A couple observations:

"David Hume . . . believed it was inappropriate to attribute purpose to anything that could be studied by the scientific method."

There is an irony in this -- as it is purpose that is said to drive evolutionary mechanisms. Well -- people would not choose to use this word, but that is what it amounts to. Adaptations are passed on BECAUSE they serve a purpose that confers benefit in the sense of making successful reproduction more likely. Thus a lot of study is focused on what benefit a particular thing confers -- e.g. what is its purpose?

Also, catastrophism seems to play a greater role than most in the 19th and early 20th centuries believed. (i.e. periods of mass extinction, and sudden, inexplicable (i.e. dramatic and unforseen) change. These changes are too complicated for the gradual, one mutation at a time notion -- each of the individual mutations would not convey advantage, and would more likely convey liability -- thus, not being passed on.)

Uniformitarian perspectives do not reflect observable reality. (Most especially in social spheres.) Take the development of language for example. This perspective would dictate that older, more "primative" languages were less complex than more recent, developed languages. This is observably not the case.

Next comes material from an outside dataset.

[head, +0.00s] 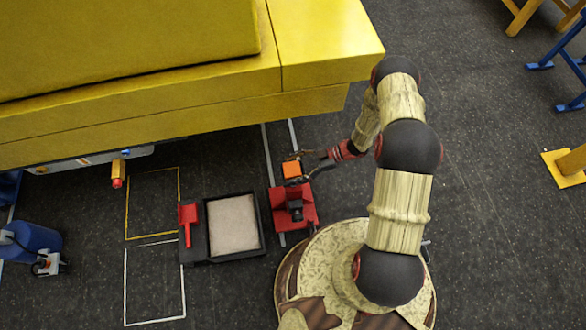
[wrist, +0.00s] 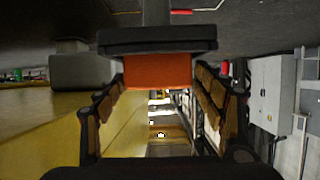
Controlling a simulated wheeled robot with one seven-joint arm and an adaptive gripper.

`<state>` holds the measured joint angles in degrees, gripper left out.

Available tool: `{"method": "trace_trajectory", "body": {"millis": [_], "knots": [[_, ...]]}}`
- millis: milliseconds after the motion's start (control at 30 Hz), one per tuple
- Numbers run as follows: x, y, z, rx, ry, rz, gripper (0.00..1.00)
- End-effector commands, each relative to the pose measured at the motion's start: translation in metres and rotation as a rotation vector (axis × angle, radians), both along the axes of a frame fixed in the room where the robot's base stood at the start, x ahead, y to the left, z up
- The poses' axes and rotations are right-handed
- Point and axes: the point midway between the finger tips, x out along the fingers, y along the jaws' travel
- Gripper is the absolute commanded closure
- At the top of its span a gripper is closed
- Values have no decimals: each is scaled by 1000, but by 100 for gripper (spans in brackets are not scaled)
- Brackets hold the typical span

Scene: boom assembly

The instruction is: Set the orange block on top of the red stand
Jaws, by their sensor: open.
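The orange block (head: 292,169) sits on the dark top plate of the red stand (head: 308,214). The wrist view is upside down, with the floor at the top. There the orange block (wrist: 157,72) lies flat against the stand's dark plate (wrist: 157,40). My gripper (head: 304,164) reaches in from the right, at the height of the block. In the wrist view its open fingers (wrist: 160,92) stand on either side of the block, close to its sides. I cannot tell whether either finger touches it. The block's far side is hidden.
A large yellow structure (head: 200,115) overhangs just behind the stand. A black tray with a pale panel (head: 233,222) stands left of it, with a red tool (head: 187,222) at its edge. A blue container (head: 32,240) is at far left.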

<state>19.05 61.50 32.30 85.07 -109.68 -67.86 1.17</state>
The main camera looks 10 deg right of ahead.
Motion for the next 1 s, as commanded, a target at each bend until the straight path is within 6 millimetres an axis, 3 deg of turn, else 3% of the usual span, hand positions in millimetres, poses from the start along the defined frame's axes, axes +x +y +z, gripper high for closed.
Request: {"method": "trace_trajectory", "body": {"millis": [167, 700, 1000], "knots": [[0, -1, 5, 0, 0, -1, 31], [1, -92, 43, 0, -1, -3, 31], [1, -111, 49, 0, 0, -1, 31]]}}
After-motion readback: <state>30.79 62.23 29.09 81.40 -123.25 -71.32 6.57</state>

This perspective also was used for the late dating of John's Gospel. The assumption was that it demonstrated a more sophisticated, and thus later theology. Yet archeological evidence, such as it is, suggests an eariler date of composition. (This perspective also would insist that this was not a product of divine revelation, but of growing human development.)

Denis Hancock

The discovery of fossils representing extinct creatures was a problem to those who believed in the fixity of species. This problem was compounded when the first human fossils were recognized beginning in the mid 1800s.

It was one thing to learn that odd creatures were once on Earth, but no longer. It was quite another to see fossils of humans that were noticeably different from people today.

This gave rise to all sorts of explanations intended to reconcile what was being found in the geological strata and the testimony of Scripture. Were all the fossils deposited by the Flood? Did God put them in the Earth to "test" us?

Or did they result from natural processes? In any event, the paradigm of a recent earth and the fixity of its species became more and more untenable.

Michael Kruse

Will, I think you are tapping into one of the key tensions that I see repeatedly. I think a scientific method requires a uniformitarian perspective. Research would be absurd with out. It is more or less a tool of research. The problem comes when this tool is transformed into a ideological absolute about all of existence. I think that is what is bothering you. I know it bothers me.

All of this touches on the larger question of how God interacts in the world. I have some thoughts to share in furure posts but I am counting on you all to straighten me out.